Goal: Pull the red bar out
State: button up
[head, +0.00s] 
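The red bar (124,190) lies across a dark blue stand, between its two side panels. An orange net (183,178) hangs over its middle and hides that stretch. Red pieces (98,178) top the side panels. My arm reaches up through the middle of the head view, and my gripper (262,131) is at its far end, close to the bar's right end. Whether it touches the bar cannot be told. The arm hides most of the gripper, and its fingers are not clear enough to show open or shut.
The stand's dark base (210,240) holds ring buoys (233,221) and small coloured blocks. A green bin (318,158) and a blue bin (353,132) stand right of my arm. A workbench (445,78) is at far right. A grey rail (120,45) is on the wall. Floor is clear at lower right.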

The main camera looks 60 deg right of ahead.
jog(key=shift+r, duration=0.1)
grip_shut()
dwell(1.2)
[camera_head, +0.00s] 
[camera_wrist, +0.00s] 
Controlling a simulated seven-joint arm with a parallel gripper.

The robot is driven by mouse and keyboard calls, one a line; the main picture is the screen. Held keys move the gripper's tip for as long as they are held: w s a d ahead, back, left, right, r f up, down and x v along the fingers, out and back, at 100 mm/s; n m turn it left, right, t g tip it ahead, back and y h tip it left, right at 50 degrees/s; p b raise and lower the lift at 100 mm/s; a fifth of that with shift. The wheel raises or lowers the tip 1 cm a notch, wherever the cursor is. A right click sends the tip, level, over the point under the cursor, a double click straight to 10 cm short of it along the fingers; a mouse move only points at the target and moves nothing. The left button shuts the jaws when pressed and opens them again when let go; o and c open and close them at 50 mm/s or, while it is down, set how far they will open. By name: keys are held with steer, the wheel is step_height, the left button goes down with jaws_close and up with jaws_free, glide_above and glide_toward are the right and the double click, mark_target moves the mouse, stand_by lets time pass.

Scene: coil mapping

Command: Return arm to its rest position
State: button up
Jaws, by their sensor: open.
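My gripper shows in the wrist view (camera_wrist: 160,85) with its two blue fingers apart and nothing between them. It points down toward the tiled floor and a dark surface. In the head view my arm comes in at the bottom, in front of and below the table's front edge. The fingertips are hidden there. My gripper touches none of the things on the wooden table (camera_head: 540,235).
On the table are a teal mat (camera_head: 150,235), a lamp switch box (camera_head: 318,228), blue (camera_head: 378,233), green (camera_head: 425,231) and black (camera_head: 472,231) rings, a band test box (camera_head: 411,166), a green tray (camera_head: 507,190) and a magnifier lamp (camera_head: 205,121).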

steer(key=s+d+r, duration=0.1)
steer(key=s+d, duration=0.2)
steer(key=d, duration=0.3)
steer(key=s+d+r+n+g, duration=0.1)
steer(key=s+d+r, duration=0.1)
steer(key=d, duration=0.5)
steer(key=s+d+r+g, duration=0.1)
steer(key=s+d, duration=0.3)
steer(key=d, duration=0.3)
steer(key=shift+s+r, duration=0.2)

---

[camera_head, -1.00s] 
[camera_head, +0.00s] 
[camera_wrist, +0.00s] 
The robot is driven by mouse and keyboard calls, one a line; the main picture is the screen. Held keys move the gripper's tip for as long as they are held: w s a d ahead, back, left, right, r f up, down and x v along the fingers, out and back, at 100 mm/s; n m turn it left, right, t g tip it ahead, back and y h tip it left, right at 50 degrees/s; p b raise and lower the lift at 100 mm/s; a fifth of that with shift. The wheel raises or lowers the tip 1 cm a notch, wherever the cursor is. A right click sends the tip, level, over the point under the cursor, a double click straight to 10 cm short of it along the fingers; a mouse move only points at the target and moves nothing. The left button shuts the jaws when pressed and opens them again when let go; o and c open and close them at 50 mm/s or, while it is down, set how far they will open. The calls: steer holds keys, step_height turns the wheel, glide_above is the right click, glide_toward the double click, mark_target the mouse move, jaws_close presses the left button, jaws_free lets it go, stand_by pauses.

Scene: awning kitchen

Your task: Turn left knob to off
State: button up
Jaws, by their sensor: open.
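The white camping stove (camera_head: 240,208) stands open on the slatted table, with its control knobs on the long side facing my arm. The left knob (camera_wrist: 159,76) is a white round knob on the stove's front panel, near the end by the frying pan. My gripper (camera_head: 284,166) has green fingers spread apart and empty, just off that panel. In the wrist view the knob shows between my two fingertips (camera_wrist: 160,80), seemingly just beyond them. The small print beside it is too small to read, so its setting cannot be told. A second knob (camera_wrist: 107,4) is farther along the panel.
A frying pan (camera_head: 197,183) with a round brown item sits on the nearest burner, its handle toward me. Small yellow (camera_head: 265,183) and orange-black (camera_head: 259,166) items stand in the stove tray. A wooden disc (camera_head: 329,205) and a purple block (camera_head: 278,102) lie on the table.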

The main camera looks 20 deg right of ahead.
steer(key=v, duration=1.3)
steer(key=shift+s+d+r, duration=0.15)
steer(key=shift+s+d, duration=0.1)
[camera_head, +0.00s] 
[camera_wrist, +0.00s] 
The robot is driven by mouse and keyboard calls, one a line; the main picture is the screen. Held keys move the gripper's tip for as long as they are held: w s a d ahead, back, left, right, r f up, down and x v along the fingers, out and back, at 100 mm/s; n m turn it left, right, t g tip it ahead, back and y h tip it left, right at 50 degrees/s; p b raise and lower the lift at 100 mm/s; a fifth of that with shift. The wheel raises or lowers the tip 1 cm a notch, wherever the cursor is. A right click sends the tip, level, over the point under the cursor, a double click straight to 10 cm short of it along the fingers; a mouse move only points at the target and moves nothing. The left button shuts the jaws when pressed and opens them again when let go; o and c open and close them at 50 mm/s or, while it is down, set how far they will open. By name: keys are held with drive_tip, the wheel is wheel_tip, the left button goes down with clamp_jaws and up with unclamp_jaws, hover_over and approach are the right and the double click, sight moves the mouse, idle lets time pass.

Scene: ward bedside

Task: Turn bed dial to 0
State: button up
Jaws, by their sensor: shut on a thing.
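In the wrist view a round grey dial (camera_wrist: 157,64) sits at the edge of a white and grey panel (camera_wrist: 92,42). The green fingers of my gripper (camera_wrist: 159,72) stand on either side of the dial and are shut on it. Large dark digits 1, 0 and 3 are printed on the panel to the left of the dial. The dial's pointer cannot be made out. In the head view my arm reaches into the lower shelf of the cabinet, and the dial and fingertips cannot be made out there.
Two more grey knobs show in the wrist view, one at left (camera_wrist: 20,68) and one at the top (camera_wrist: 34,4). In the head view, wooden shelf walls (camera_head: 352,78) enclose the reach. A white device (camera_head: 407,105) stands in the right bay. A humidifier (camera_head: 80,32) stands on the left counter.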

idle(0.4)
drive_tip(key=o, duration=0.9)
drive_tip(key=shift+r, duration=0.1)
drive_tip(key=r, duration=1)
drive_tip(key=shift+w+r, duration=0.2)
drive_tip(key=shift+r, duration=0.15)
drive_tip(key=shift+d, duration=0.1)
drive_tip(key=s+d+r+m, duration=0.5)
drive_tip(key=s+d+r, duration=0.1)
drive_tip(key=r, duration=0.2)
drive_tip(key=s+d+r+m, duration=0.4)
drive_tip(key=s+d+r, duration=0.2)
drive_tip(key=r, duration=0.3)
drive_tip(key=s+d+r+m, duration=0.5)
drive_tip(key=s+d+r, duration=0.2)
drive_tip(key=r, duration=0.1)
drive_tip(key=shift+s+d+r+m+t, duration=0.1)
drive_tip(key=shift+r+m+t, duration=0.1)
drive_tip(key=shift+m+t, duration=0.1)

...

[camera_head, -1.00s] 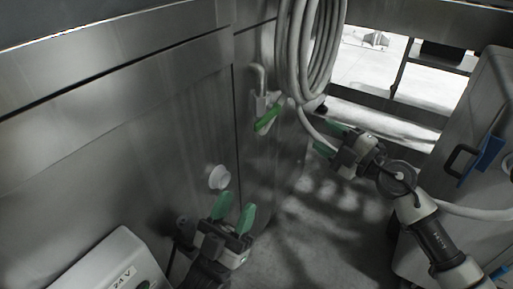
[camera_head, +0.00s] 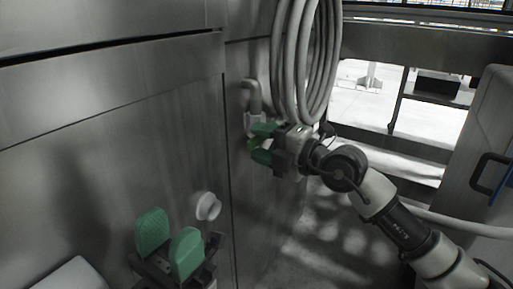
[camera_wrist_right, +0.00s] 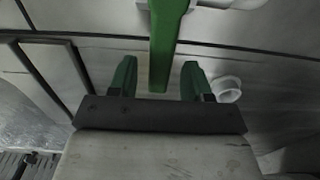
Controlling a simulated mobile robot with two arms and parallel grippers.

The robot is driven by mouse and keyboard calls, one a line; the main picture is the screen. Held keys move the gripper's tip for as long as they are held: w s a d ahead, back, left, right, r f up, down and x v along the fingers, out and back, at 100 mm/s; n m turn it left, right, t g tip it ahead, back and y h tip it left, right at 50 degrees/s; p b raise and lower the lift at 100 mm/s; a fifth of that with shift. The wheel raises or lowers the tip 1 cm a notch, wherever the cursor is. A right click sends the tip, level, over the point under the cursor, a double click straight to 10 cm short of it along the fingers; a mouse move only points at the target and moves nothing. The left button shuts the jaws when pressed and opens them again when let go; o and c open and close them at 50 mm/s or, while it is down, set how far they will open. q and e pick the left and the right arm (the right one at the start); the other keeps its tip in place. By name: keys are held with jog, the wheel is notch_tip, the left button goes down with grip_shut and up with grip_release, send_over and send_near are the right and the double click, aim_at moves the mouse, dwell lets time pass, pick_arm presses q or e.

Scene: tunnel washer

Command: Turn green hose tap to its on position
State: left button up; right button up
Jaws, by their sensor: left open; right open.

▶ Written instruction
Only the lines from the one containing "Goal: Pull the red bar out" through the one containing "Controlling a simulated seven-joint" are to be extracted, exactly as they appear, with both ends included.

▶ Solution
Goal: Pull the red bar out
State: button up
[head, +0.00s] 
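The red bar (124,190) lies across a dark blue stand, between its two side panels. An orange net (183,178) hangs over its middle and hides that stretch. Red pieces (98,178) top the side panels. My arm reaches up through the middle of the head view, and my gripper (262,131) is at its far end, close to the bar's right end. Whether it touches the bar cannot be told. The arm hides most of the gripper, and its fingers are not clear enough to show open or shut.
The stand's dark base (210,240) holds ring buoys (233,221) and small coloured blocks. A green bin (318,158) and a blue bin (353,132) stand right of my arm. A workbench (445,78) is at far right. A grey rail (120,45) is on the wall. Floor is clear at lower right.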

The main camera looks 60 deg right of ahead.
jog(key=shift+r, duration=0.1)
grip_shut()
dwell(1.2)
[camera_head, +0.00s] 
[camera_wrist, +0.00s] 
Controlling a simulated seven-joint arm with a parallel gripper.

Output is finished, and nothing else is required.